● Brief
Reproduce the listing exactly and skip over any pictures.

# # # #

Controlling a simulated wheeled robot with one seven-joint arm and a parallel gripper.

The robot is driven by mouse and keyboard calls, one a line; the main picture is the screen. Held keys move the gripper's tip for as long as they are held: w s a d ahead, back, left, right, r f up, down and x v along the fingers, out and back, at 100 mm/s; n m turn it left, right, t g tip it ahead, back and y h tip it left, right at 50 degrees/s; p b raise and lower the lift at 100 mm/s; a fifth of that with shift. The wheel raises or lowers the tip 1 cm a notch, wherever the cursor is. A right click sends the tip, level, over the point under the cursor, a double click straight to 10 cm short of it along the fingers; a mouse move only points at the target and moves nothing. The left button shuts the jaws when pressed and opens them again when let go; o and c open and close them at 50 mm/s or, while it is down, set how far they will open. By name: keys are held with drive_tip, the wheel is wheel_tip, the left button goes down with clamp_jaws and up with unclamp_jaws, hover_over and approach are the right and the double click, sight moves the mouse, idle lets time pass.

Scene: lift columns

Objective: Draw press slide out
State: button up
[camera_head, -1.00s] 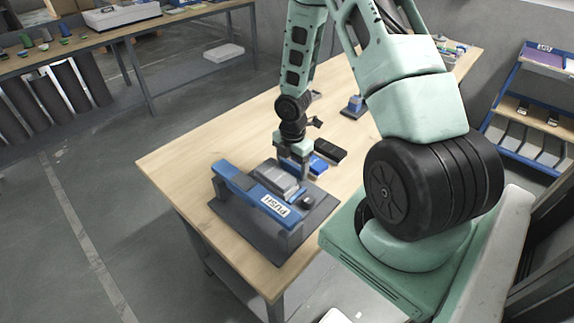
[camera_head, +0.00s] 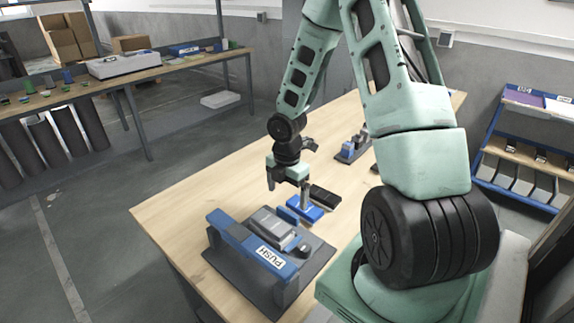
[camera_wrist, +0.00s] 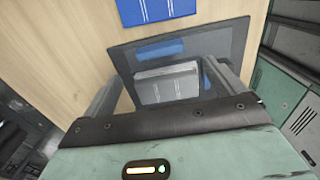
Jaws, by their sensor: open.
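The press (camera_head: 262,255) is a blue and grey device with a PUSH label, on a dark base plate on the wooden table. A grey ridged block (camera_head: 272,228), apparently its slide, sits in the blue frame; it also shows in the wrist view (camera_wrist: 165,86). My gripper (camera_head: 288,188) is open and empty, above and behind the press in the head view. In the wrist view the two grey fingers (camera_wrist: 163,92) are spread left and right, with the grey block seen between them. Whether the fingers touch anything is not clear, but they look apart from the press.
A blue tray (camera_head: 307,208) and a black block (camera_head: 325,196) lie beside the press. Another small blue device (camera_head: 350,150) stands farther back. The table (camera_head: 180,205) is clear to the left. A blue shelf rack (camera_head: 520,145) stands at the right.

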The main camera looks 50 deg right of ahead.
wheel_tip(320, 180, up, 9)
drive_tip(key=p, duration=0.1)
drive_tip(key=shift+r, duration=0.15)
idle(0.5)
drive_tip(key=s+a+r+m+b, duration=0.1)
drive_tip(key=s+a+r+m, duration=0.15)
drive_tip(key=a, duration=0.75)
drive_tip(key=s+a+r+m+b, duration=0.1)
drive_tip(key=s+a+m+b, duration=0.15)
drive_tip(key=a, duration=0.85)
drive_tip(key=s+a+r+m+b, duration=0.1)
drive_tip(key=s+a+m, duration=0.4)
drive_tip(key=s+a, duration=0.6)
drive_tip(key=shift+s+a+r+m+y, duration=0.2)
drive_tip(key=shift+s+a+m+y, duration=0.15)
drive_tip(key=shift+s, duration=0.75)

# # # #

● Finished answer
Controlling a simulated wheeled robot with one seven-joint arm and a parallel gripper.

The robot is driven by mouse and keyboard calls, one a line; the main picture is the screen. Held keys move the gripper's tip for as long as they are held: w s a d ahead, back, left, right, r f up, down and x v along the fingers, out and back, at 100 mm/s; n m turn it left, right, t g tip it ahead, back and y h tip it left, right at 50 degrees/s; p b raise and lower the lift at 100 mm/s; a fifth of that with shift. The wheel raises or lowers the tip 1 cm a notch, wherever the cursor is. A right click sends the tip, level, over the point under the cursor, a double click straight to 10 cm short of it along the fingers; a mouse move only points at the target and moves nothing. The left button shuts the jaws when pressed and opens them again when let go; o and c open and close them at 50 mm/s or, while it is down, set how far they will open. By name: keys are held with drive_tip, the wheel is wheel_tip, the left button goes down with clamp_jaws and up with unclamp_jaws, hover_over and approach are the right and the double click, sight moves the mouse, idle lets time pass.

Scene: lift columns

Objective: Draw press slide out
State: button up
[camera_head, -1.00s] 
[camera_head, +0.00s] 
[camera_wrist, +0.00s] 
Jaws, by their sensor: open.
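The press (camera_head: 262,255) is a blue and grey device with a PUSH label, on a dark base plate on the wooden table. A grey ridged block (camera_head: 272,228), apparently its slide, sits in the blue frame; it also shows in the wrist view (camera_wrist: 165,86). My gripper (camera_head: 288,188) is open and empty, above and behind the press in the head view. In the wrist view the two grey fingers (camera_wrist: 163,92) are spread left and right, with the grey block seen between them. Whether the fingers touch anything is not clear, but they look apart from the press.
A blue tray (camera_head: 307,208) and a black block (camera_head: 325,196) lie beside the press. Another small blue device (camera_head: 350,150) stands farther back. The table (camera_head: 180,205) is clear to the left. A blue shelf rack (camera_head: 520,145) stands at the right.

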The main camera looks 50 deg right of ahead.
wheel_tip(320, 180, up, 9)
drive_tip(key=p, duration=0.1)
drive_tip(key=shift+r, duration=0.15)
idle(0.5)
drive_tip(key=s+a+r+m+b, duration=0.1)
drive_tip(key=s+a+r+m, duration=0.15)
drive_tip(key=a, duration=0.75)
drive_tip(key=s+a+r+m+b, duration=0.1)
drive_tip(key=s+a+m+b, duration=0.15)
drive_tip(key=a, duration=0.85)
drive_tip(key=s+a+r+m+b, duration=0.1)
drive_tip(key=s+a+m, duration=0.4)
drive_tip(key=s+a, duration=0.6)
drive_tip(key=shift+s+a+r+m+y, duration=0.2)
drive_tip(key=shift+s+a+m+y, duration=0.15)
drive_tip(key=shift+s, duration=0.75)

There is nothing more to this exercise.